Asas Kepastian Hukum. Negara hukum bertujuan untuk menjamin bahwa
kepastian hukum terwujud dalam masyarakat.
3.
Asas Similia Similibus (Asas Persamaan). Dalam negara hukum,
pemerintah tidak boleh mengistimewakan orang tertentu (harus
non-diskriminatif).
4.
Asas Demokrasi. Asas demokrasi memberikan suatu cara atau metode
pengambilan keputusan.

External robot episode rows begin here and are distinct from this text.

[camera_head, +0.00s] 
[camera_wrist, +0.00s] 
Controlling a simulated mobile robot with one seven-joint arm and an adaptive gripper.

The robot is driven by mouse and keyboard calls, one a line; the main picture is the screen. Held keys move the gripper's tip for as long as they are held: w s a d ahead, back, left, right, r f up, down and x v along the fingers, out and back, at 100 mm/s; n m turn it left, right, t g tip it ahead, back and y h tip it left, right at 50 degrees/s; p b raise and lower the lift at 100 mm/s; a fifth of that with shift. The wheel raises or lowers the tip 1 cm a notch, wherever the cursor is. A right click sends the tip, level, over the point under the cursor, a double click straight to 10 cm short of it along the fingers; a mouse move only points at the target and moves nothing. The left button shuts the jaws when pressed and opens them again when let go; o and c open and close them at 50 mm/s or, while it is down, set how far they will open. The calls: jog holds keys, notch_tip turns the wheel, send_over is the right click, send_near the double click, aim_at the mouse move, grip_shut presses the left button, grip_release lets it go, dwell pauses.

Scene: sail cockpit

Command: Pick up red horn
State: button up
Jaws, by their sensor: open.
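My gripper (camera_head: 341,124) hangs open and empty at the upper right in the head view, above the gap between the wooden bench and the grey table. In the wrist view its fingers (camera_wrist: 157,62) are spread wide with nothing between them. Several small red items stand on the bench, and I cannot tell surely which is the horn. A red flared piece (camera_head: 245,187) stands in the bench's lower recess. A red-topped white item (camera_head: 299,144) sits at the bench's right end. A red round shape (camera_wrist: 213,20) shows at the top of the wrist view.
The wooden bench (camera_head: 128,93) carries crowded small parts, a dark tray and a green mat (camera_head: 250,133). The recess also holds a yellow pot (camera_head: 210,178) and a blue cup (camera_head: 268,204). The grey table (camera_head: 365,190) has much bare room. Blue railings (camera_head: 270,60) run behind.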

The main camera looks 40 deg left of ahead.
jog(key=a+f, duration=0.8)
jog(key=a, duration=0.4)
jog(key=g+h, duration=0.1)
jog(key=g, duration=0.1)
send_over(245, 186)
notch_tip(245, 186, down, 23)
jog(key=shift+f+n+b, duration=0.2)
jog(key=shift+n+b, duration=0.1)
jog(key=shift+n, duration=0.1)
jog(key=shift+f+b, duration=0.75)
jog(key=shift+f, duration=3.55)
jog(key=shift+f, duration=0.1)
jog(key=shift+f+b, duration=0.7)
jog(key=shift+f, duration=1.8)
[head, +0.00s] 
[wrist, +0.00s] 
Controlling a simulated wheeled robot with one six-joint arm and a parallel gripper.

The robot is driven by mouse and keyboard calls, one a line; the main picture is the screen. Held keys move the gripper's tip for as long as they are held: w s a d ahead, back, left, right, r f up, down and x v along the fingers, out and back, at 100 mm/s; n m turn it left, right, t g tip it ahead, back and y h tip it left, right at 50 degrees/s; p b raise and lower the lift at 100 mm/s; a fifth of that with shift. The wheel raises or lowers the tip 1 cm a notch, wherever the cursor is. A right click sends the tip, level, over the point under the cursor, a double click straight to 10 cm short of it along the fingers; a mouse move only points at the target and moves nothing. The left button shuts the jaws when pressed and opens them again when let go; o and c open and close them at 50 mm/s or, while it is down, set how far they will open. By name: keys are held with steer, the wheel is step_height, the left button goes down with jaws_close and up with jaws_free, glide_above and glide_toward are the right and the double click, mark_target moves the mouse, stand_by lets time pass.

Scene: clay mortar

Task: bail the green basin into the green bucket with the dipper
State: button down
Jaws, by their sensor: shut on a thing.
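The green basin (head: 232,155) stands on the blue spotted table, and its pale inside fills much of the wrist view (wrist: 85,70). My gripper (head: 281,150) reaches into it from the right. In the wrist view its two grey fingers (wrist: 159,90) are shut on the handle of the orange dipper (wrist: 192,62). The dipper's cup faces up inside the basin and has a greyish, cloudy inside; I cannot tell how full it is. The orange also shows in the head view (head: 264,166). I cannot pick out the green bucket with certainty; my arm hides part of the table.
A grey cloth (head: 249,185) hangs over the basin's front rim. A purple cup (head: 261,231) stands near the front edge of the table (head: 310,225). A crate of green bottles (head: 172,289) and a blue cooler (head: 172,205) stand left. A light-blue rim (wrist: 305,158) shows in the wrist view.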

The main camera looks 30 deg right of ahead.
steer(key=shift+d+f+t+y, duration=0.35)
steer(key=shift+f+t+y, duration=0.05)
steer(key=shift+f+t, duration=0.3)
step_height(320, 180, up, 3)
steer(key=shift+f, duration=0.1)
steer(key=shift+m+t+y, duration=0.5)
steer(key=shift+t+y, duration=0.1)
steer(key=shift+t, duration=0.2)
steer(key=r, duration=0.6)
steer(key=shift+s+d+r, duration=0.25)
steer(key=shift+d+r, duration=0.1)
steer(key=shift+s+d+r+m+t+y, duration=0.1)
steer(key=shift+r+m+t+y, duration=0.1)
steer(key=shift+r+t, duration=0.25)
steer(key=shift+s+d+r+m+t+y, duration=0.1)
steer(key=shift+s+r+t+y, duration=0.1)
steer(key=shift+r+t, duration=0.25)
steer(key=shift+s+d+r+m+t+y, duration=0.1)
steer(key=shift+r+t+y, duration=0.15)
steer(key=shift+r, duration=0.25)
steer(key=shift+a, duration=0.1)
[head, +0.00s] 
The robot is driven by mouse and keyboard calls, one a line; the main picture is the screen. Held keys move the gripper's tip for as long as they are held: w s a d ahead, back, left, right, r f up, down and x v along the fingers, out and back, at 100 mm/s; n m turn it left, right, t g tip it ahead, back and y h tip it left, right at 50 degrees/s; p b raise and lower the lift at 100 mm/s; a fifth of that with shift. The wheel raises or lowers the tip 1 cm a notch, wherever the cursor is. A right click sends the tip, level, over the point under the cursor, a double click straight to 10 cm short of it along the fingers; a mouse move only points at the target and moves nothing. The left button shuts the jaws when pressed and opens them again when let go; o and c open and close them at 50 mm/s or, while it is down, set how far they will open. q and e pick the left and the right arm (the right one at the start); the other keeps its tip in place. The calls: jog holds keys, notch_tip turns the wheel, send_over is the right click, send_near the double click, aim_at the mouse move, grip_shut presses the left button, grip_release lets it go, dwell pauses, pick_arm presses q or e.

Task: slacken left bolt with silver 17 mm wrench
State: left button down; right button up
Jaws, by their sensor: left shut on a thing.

Asas ini menuntut bahwa tiap orang harus mempunyai
kesempatan yang sama untuk mempengaruhi tindakan pemerintahan.
5.
Pemerintah dan Pejabat Pemerintah Mengemban Fungsi Pelayanan
Masyarakat.
Selanjutnya, dengan
makin luasnya desakan kebutuhan perlindungan warga negara atas hukum. Maka Internastional Commisison of Jurist
dalam konferensi di Bangkok pada tahun 1965, memberikan rumusan tentang
ciri-ciri pemerintahan yang demokratis di bawah rule of law adalah sebagai
berikut:
1.
Perlindungan konstitusional, artinya selain menjamin hak-hak
individu, konstitusi harus pula menentukan cara prosedural untuk memperoleh
perlindungan atas hak-hak yang dijamin;
2.
Badan kehakiman yang bebas dan tidak memihak;
3.
Pemilihan umum yang bebas;
4.
Kebebasan menyatakan pendapat;
5.
Kebebasan berserikat/berorganisasi dan beroposisi; dan
6.
Pendidikan kewarganegaraan.
Di Indonesia untuk
mengartikan negara hukum menggunakan istilah rechststaat. Konsep negara hukum di Indonesia secara konstitusional
ada sejak dideklarasikan Undang-Undang Dasar 1945. terbukti dalam Penjelasan
UUD 1945 disebut bahwa Negara Indonesia berdasarkan atas hukum (Rechtsstaat) tidak berdasarkan atas
kekuasaan belaka (Machtsstaat). Meskipun
dalam naskah UUD 1945 yang asli tidak ditemukan istilah negara hukum tetapi
pencatuman beberapa kalimat dalam Penjelasan merupakan penegasan bahwa
Indonesia adalah negara hukum. Selain itu, ciri-ciri umum negara hukum dapat
ditemukan dalam UUD 1945. Pertama, pengakuan terhadap hak-hak dan kewajiban
warga negara. Kedua, adanya pembagian kekuasaan. Dengan adanya lembaga-lembaga
negara menunjukan adanya pembagian kekuasaan. Ketiga, setiap perbuatan atau
tindakan pemerintah harus berdasarkan hukum dan undang-undang. Keempat, adanya
kekuasaan kehakiman yang bebas.
Selain itu Jimly
Asshiddiqie menyampaikan empat prinsip yang secara bersama-sama merupakan
ciri-ciri pokok konsep negara hukum (rechtsstaat)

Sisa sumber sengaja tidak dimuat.